I was 9 years old when I watched Big Red win the Triple Crown.  No one who witnessed this last leg of the Triple Crown races on that lovely summer day in June 1973 will ever forget it.  The feeling of seeing that Big Red horse coming around the final turn to home all alone - well, it's hard to express in words the overwhelming sense of joy, the feeling that this was a once in a lifetime moment and you were watching it all unfold right before your very eyes.  It was as if the world came to a stop, time stood still, everything seemed to run in slow motion...how could this be, its' never been done before, how could this horse, any horse, sustain this speed at this distance?  But he did it, the Big Red horse was running HIS race!  He finished the race an astonishing 31 lengths ahead of the other horses in the field - no horse has ever duplicated such a feat...Secretariat is THE best race horse that ever lived! I will forever be grateful that I lived to see Secretariat run his race!  I didn't understand at 9 years old the remarkable odds that brought Secretariat to this moment.  Although, I saw the pictures of the nice lady, Penny Tweety Chenery, in magazines, I only knew her as the lady who owned Secretariat.  My young heart never understood the incredible mountain of odds that she faced to run HER race! 
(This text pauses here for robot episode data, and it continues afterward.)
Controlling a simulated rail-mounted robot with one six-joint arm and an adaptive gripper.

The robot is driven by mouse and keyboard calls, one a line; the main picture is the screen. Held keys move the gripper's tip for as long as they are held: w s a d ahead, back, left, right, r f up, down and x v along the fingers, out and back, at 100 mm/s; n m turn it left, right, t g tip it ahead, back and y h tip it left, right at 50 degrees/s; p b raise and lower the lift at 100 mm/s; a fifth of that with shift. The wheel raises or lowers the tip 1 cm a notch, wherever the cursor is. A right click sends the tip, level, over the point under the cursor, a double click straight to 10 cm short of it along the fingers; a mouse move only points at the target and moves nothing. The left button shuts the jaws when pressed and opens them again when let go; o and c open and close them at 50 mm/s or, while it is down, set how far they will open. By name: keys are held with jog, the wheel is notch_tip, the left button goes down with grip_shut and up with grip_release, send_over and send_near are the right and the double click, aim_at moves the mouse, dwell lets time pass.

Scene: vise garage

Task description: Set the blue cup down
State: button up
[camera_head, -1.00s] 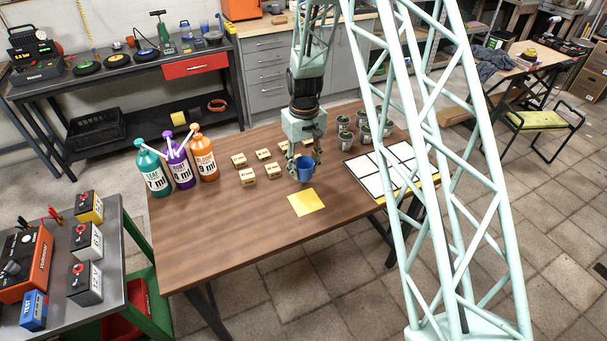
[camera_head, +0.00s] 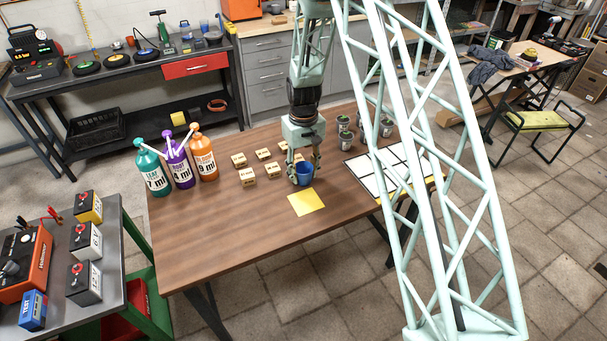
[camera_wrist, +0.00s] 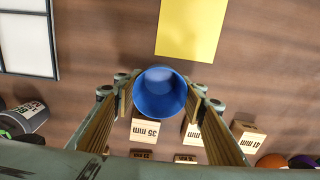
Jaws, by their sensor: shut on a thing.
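The blue cup (camera_head: 304,175) is upright between the fingers of my gripper (camera_head: 304,168), over the brown wooden table (camera_head: 220,250). My gripper is shut on the cup, with one finger on each side. In the wrist view the cup (camera_wrist: 159,93) shows its open, empty top between the two fingers. The yellow square (camera_head: 306,202) lies flat on the table just in front of the cup; the cup is beside it, not over it. Whether the cup's base touches the table cannot be told.
Several small labelled wooden blocks (camera_head: 248,180) stand behind and left of the cup. Teal, purple and orange bottles (camera_head: 178,168) stand farther left. Potted cans (camera_head: 345,135) and a white panelled board (camera_head: 375,175) are to the right. The table's front left is clear.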

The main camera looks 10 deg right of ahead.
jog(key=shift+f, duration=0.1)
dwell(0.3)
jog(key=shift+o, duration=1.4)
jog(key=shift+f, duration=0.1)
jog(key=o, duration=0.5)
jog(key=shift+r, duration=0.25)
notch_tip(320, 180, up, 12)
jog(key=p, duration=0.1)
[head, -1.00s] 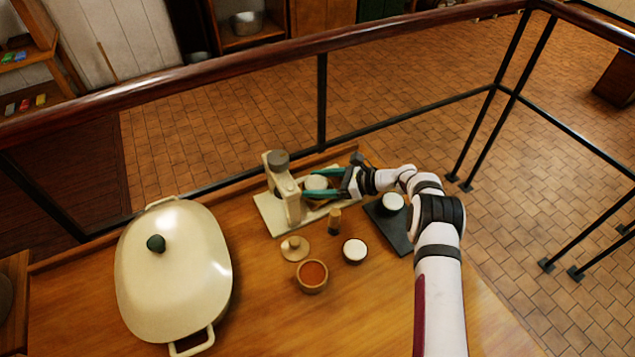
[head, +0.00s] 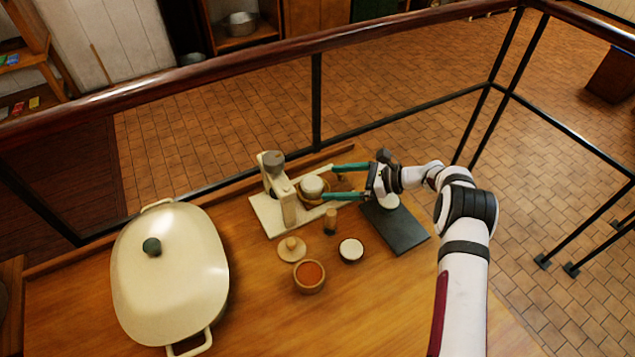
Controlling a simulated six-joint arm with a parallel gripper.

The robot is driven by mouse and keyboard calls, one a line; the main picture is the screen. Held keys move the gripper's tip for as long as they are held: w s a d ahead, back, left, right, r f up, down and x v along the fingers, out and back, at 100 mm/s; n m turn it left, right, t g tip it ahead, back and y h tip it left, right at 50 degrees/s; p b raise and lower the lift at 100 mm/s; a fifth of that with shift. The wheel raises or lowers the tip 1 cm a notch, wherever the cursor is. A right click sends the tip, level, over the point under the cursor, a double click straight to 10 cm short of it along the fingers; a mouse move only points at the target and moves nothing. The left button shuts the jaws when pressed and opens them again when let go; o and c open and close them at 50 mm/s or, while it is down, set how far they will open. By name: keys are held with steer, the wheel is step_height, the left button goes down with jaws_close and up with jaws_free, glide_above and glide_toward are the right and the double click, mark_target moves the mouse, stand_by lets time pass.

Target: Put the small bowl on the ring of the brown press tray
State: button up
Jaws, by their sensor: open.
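A small white-topped bowl (head: 312,186) sits at the wooden press (head: 283,188), over a tan ring (head: 326,199) on the press's pale base tray (head: 268,217). I cannot tell whether it is fully seated in the ring. My gripper (head: 329,182) is open, with its green fingers pointing left. Its fingertips are just right of the bowl, one on the far side and one on the near side, and it holds nothing.
In front of the press are a small wooden peg (head: 331,222), a wooden lid (head: 292,249), a dark white-filled bowl (head: 351,250) and an orange-filled bowl (head: 309,275). A large cream pot (head: 180,290) stands left.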

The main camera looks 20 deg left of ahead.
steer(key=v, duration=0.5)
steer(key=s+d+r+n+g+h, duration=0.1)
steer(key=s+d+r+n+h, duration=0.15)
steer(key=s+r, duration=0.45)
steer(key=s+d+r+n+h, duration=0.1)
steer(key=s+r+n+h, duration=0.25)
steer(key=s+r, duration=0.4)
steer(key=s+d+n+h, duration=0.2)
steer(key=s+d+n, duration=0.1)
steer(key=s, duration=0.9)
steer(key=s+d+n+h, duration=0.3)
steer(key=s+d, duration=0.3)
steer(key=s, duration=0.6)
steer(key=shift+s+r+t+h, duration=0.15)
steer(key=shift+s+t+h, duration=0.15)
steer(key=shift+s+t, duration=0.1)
How many of us have been on that sweet edge of possibilities...not knowing what lay ahead, which path to choose?  Should we risk everything and grab a hold of that moment, that wonderful defining, once in a lifetime moment that changes everything? Or should we play it safe and tell ourselves that we can't risk it, the odds are too great, it's impossible, I'm not strong enough...I just can't?  As I watched the movie, Secretariat, tonight for the 5th time, I was once again overwhelmed by the thought that Penny Chenery didn't know what lay ahead.  She didn't have the benefit of knowing - the end of the story - what the outcome of this race would be. But she believed in her Dad, his knowledge and wisdom and her horse.  I don't know that I would have been so strong, so courageous.  I might have taken the $8 million Mr. Phipps offered Penny to buy her horse before he even raced the Triple Crown.  How could you really turn it down?  I mean after all, everyone thought she was in over her head - her brother, her husband - they wanted her to sell the farm, the horses.  The farm was in debt and she had syndicated her horse, Secretariat,  for a whopping unheard of - $6 million.  Can you imagine the pressure she was under, the stress...the money she owed?  I mean we are not talking about a few $100! Penny had little to no support, both from her family and society as a whole (viewed as just a housewife) to choose the path she did. But she believed in her dream, her abilities and in her horse...  I am so happy she believed and ran HER race!  Because she believed she inspired a nation and a little girl in Pennsylvania who was happily riding ponies, who grasped a hold of a dream - that one day she would ride a thoroughbred.  That little girl did, in fact, ride not one but many thoroughbred horses!  The picture at the top of this page is of me and my thoroughbred, Rite Nite, flying!

I don't know that all of us will have such a defining moment in our lives, at least, certainly not on such a public stage as Penny and Secretariat.  But no matter...I am encouraged today to run MY race, to see my hopes and dreams to their fruition.  I'm once again inspired to not allow doubt and fear to get in my way...but to be courageous enough to reach for that which I know could be... I want to run MY race!